The Fallen Jewel

This article is from the archive of The New York Sun before the launch of its new website in 2022. The Sun has neither altered nor updated such articles but will seek to correct any errors, mis-categorizations or other problems introduced during transfer.

The New York Sun

The tables in the ornate turquoise-and-pink Park Avenue dining room were festooned with enormous bouquets, and the elaborate place settings included four glasses, three for wine. Seated around the hostess — ten per table — were some of the most powerful men in the country and their wives: president-elect Ronald Reagan and Nancy; Walter Wriston of Citibank; William S. Paley of CBS; Felix Rohatyn, the Lazard Freres financier reputed to have saved the city from default in the late 1970s, and a host of others.

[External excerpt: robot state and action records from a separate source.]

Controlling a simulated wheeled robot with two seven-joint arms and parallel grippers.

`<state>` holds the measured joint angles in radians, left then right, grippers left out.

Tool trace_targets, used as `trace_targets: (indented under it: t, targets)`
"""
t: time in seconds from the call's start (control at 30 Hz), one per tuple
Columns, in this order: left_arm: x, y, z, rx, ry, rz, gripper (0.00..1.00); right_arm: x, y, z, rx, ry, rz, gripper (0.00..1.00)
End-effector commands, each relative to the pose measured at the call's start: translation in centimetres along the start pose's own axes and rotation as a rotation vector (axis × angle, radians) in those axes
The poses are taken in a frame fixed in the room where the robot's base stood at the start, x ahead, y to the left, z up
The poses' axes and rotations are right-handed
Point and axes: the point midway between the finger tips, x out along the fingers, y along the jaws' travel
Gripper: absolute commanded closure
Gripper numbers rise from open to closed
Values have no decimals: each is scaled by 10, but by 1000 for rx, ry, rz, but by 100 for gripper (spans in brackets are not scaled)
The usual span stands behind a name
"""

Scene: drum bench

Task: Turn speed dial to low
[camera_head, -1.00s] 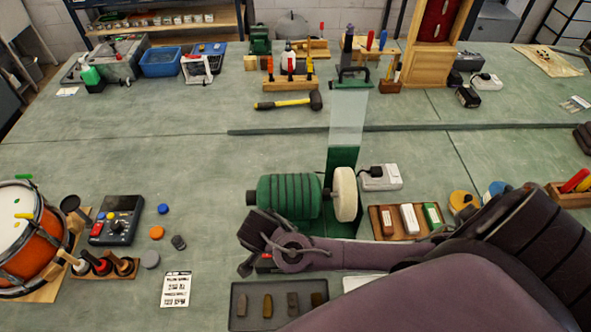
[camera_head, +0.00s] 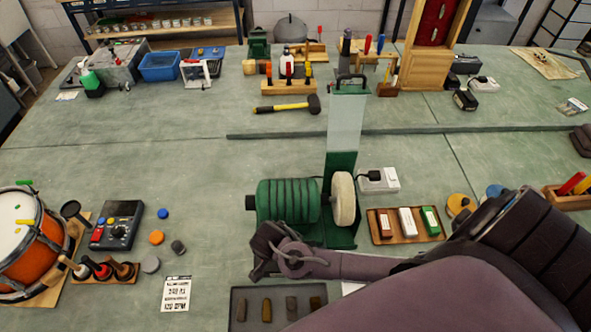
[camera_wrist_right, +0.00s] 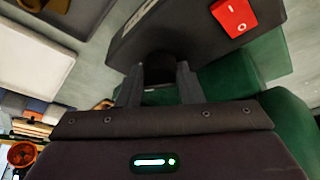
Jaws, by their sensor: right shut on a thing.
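The green motor machine (camera_head: 288,203) with a pale wheel (camera_head: 342,200) stands at the middle of the bench. In the right wrist view, its dark control panel (camera_wrist_right: 180,30) carries a red switch (camera_wrist_right: 233,16) and a dark round dial (camera_wrist_right: 158,63). My right gripper (camera_wrist_right: 159,82) is shut on the dial, one finger on each side. The dial's pointer and marks cannot be made out. In the head view my right gripper (camera_head: 266,252) is at the machine's front and hides the panel. My left gripper is not in view.
A tray of small blocks (camera_head: 239,309) lies just in front of the machine. A wooden tray with bars (camera_head: 386,225) is to its right. A drum (camera_head: 25,245) and control box (camera_head: 118,224) stand left.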

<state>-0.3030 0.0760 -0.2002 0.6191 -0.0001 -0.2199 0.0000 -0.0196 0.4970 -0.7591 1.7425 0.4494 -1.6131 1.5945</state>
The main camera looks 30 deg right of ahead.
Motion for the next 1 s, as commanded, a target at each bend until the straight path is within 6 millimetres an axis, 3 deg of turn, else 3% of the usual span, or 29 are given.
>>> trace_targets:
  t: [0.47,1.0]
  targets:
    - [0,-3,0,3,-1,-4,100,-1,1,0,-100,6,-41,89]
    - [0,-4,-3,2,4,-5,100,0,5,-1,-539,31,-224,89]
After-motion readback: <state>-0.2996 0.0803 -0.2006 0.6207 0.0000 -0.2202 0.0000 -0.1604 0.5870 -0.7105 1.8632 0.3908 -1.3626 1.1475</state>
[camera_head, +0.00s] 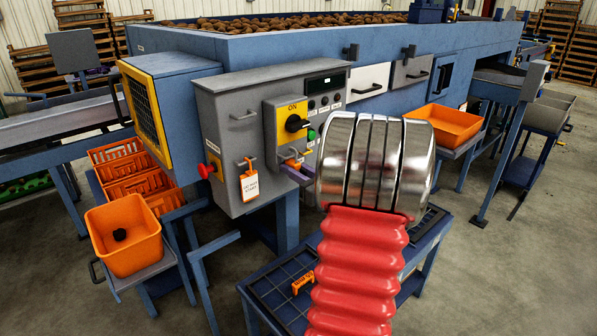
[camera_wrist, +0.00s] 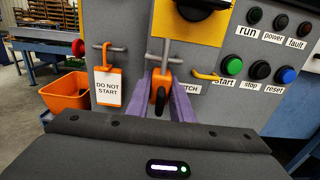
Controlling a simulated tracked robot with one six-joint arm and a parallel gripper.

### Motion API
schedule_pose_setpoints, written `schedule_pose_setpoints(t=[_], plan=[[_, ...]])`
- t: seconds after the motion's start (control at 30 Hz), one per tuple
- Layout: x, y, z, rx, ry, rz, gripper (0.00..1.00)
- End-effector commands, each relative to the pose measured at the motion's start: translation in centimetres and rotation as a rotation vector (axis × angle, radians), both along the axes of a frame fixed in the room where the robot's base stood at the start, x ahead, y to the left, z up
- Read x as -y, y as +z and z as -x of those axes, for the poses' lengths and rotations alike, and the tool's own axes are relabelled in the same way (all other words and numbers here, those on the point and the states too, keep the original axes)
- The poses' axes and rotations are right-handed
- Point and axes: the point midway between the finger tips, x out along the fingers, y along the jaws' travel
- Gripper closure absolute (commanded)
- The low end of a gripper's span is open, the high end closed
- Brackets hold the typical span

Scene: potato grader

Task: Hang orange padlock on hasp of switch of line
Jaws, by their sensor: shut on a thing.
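The switch (camera_head: 296,124) is a black knob on a yellow plate marked ON; the plate's lower part (camera_wrist: 190,28) also shows at the top of the wrist view. Below it, a grey bar-like hasp (camera_wrist: 165,52) stands out from the grey cabinet. My gripper (camera_wrist: 166,92) has purple fingers shut on the orange padlock (camera_wrist: 160,84), just below the hasp. In the head view, the gripper (camera_head: 297,172) is in front of the cabinet, partly hidden by my arm. I cannot tell whether the padlock is around the hasp or only in front of it.
A DO NOT START tag (camera_wrist: 108,88) hangs from a peg left of the padlock. A yellow handle (camera_wrist: 205,76) and several buttons are to the right. A low blue table (camera_head: 270,300) bears a small orange item (camera_head: 303,281). An orange bin (camera_head: 125,235) stands at left.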

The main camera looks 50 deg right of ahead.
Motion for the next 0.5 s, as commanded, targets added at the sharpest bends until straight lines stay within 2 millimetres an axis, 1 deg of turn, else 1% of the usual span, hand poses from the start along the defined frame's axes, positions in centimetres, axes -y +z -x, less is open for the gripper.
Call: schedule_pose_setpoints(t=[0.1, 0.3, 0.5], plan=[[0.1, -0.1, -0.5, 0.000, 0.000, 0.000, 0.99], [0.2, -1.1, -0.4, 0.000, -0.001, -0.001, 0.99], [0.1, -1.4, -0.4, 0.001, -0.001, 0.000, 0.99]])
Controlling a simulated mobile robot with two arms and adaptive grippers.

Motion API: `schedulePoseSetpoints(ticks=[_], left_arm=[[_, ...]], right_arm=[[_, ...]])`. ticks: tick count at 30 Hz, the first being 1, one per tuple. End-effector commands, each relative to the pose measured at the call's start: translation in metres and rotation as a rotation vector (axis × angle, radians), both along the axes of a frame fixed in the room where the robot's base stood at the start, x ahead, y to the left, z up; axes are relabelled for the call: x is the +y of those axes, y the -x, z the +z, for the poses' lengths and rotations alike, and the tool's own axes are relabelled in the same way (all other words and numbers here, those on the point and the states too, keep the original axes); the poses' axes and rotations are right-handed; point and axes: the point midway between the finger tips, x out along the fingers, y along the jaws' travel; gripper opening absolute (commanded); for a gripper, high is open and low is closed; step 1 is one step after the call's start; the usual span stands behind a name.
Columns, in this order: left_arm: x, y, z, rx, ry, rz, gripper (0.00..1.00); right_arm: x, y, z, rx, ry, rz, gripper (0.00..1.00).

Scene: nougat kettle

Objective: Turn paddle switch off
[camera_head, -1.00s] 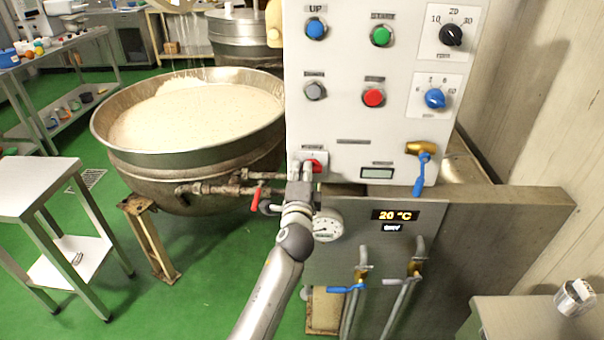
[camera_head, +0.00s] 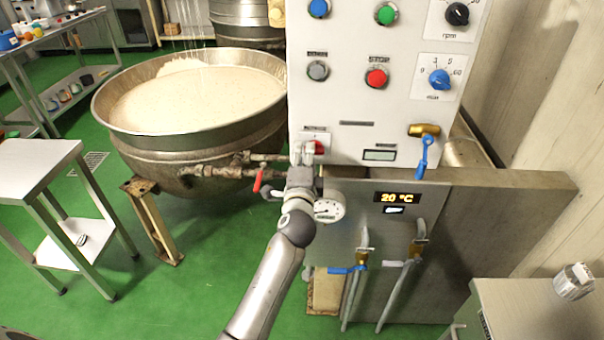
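The paddle switch (camera_head: 320,147) is a small red lever on a pale plate at the lower left of the white control panel (camera_head: 350,105). Its label is too small to read. My left gripper (camera_head: 303,154) points up at the panel, with its fingertips just left of the red lever and overlapping part of the plate. I cannot tell whether the fingers touch the lever, nor whether they are open or shut. The fingers hide part of the switch, so its position is unclear. My right gripper is not in view.
A large kettle (camera_head: 130,118) of pale mass stands left of the panel. A pipe with a red-handled valve (camera_head: 258,181) runs beside my gripper. A gauge (camera_head: 329,209) sits close to its right. Blue-handled valves (camera_head: 347,270) are below.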

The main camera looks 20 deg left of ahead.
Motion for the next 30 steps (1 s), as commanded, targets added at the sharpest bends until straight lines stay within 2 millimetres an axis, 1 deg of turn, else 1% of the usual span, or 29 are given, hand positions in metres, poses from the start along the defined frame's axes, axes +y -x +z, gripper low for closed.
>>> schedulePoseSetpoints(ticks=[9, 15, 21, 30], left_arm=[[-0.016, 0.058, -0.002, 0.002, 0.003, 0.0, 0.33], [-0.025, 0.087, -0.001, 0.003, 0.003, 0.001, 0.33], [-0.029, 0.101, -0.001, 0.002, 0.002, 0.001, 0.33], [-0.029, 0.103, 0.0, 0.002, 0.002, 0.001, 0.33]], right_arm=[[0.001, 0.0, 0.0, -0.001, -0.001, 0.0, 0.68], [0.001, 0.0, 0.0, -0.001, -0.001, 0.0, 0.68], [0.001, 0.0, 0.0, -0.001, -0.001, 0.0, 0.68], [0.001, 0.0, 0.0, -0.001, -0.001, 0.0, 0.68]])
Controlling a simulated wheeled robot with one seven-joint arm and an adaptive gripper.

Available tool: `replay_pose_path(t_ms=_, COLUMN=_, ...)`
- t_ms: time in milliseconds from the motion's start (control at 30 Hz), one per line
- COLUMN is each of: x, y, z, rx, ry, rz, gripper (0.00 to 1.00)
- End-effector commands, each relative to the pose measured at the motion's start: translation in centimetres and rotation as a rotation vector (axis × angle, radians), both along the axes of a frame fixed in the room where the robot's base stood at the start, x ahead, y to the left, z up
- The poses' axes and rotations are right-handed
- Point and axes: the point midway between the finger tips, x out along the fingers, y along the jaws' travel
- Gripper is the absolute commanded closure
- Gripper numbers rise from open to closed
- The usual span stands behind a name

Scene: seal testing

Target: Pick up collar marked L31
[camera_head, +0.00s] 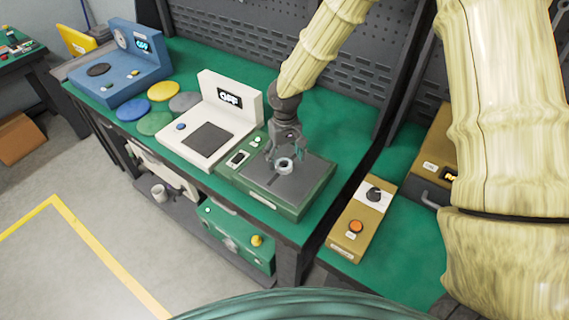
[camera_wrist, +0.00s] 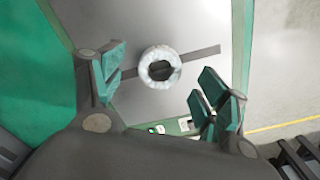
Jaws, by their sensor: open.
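A pale ring-shaped collar (camera_head: 284,165) lies on the grey top plate of a green test unit (camera_head: 306,203), over a dark slot in the plate. It also shows in the wrist view as a whitish ring (camera_wrist: 147,60) with a dark centre. No L31 marking can be read on it. My gripper (camera_head: 286,158) is just above the collar, pointing down. In the wrist view my gripper (camera_wrist: 163,88) has its green-padded fingers spread apart, with the collar between and beyond them. The fingers do not visibly touch it.
Left of the green unit stands a white device (camera_head: 235,120) reading OFF. Further left are coloured discs (camera_head: 163,91) and a blue device (camera_head: 128,75). A tan control box (camera_head: 361,222) with an orange button stands right. A dark perforated panel rises behind the bench.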

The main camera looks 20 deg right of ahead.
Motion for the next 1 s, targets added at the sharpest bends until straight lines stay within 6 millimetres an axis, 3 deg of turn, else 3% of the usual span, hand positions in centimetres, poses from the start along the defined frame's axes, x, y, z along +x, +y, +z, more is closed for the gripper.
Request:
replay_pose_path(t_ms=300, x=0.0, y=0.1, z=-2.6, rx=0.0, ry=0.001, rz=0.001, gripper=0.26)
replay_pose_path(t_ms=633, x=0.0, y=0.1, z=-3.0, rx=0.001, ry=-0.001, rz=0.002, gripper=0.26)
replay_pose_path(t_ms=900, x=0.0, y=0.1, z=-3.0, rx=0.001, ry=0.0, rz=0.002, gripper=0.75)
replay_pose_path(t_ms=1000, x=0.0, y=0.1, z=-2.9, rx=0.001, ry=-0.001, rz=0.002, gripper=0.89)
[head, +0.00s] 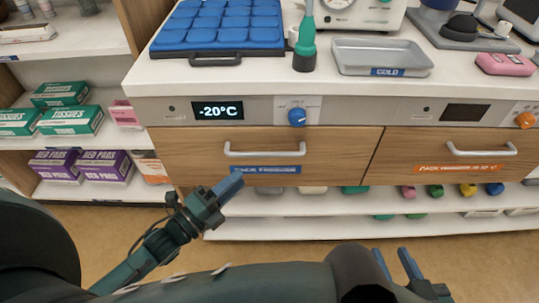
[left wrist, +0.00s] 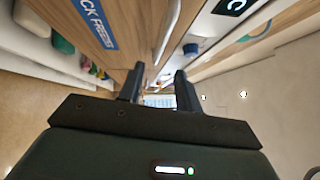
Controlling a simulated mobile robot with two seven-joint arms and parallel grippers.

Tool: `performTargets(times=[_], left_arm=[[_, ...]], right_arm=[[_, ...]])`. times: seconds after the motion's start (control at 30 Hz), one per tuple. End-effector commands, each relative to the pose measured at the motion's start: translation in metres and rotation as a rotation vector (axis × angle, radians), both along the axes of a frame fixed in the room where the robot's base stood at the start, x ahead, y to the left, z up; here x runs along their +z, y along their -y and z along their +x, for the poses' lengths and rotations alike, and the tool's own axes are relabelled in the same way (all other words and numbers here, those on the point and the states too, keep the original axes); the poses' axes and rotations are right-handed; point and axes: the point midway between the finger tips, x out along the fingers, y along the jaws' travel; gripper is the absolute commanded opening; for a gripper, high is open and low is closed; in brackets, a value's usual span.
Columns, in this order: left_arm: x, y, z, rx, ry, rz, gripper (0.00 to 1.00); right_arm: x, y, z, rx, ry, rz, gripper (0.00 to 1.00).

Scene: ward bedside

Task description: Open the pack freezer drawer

A smallish, older woman in a short black lace dress stood up and proposed a toast. “America is in a sad state, but we can put our shoulders to the wheel,” Brooke Astor told her guests, who had gathered to fete the president-elect. “Big oaks from little acorns grow.”

Having being toasted in return by Reagan, she returned to her chair at the focal point of the room, between the president-elect and Henry Kissinger, whose wife, Nancy, wore a Bill Blass python jacket. (The jacket’s designer was a guest, too.)

Suddenly, Mrs. Astor noticed she was missing a diamond earring. And that is how it happened that the president-elect of the United States of America ended up crawling on his hands and knees beneath Mrs. Astor’s dinner table.

Her apartment was among the most tasteful and luxurious in New York, occupying two floors, plus an additional apartment for guests. The décor was by fashionable decorators like Mark Hampton and Parish-Hadley, who created for her a famous sang-de-boeuf library that epitomized her dedication to œuvres littéraires.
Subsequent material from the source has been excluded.